▶ [STATED PROBLEM]
Write out the listing exactly as it is given.

▶ [DATA EXCERPT]
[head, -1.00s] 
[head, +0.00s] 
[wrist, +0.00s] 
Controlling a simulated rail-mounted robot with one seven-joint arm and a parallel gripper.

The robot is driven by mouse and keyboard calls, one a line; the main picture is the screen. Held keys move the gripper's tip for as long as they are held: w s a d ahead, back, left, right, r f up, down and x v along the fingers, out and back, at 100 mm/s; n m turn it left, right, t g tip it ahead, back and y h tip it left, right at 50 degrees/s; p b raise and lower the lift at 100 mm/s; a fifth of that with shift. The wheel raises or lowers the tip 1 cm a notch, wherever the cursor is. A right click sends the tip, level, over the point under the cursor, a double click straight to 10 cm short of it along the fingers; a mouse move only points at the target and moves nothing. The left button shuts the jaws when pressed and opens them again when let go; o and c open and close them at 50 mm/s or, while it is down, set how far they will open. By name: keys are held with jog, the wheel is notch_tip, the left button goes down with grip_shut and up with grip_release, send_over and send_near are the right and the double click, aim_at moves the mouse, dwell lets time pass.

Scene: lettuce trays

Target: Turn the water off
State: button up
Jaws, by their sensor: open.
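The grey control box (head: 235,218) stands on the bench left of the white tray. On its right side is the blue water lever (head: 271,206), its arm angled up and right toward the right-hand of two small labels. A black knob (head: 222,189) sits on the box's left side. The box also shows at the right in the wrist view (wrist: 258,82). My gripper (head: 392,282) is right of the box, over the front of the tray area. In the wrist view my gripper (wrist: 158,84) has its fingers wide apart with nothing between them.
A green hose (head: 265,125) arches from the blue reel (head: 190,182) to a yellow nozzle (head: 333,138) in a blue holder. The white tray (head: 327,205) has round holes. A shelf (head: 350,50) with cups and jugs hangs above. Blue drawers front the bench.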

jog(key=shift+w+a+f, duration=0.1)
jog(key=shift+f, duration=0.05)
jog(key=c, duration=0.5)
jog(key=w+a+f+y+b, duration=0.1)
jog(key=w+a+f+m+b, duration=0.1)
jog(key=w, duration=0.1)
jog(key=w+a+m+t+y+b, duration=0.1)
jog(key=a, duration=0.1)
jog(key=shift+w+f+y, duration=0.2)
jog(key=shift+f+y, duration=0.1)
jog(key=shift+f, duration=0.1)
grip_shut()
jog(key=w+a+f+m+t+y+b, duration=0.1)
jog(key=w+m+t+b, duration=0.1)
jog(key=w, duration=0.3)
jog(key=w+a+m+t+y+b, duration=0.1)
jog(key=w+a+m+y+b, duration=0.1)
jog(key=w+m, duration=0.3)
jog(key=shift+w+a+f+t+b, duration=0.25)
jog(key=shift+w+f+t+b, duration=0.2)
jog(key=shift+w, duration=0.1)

▶ [FINISHED ANSWER]
[head, -1.00s] 
[head, +0.00s] 
[wrist, +0.00s] 
Controlling a simulated rail-mounted robot with one seven-joint arm and a parallel gripper.

The robot is driven by mouse and keyboard calls, one a line; the main picture is the screen. Held keys move the gripper's tip for as long as they are held: w s a d ahead, back, left, right, r f up, down and x v along the fingers, out and back, at 100 mm/s; n m turn it left, right, t g tip it ahead, back and y h tip it left, right at 50 degrees/s; p b raise and lower the lift at 100 mm/s; a fifth of that with shift. The wheel raises or lowers the tip 1 cm a notch, wherever the cursor is. A right click sends the tip, level, over the point under the cursor, a double click straight to 10 cm short of it along the fingers; a mouse move only points at the target and moves nothing. The left button shuts the jaws when pressed and opens them again when let go; o and c open and close them at 50 mm/s or, while it is down, set how far they will open. By name: keys are held with jog, the wheel is notch_tip, the left button goes down with grip_shut and up with grip_release, send_over and send_near are the right and the double click, aim_at moves the mouse, dwell lets time pass.

Scene: lettuce trays

Target: Turn the water off
State: button up
Jaws, by their sensor: open.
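The grey control box (head: 235,218) stands on the bench left of the white tray. On its right side is the blue water lever (head: 271,206), its arm angled up and right toward the right-hand of two small labels. A black knob (head: 222,189) sits on the box's left side. The box also shows at the right in the wrist view (wrist: 258,82). My gripper (head: 392,282) is right of the box, over the front of the tray area. In the wrist view my gripper (wrist: 158,84) has its fingers wide apart with nothing between them.
A green hose (head: 265,125) arches from the blue reel (head: 190,182) to a yellow nozzle (head: 333,138) in a blue holder. The white tray (head: 327,205) has round holes. A shelf (head: 350,50) with cups and jugs hangs above. Blue drawers front the bench.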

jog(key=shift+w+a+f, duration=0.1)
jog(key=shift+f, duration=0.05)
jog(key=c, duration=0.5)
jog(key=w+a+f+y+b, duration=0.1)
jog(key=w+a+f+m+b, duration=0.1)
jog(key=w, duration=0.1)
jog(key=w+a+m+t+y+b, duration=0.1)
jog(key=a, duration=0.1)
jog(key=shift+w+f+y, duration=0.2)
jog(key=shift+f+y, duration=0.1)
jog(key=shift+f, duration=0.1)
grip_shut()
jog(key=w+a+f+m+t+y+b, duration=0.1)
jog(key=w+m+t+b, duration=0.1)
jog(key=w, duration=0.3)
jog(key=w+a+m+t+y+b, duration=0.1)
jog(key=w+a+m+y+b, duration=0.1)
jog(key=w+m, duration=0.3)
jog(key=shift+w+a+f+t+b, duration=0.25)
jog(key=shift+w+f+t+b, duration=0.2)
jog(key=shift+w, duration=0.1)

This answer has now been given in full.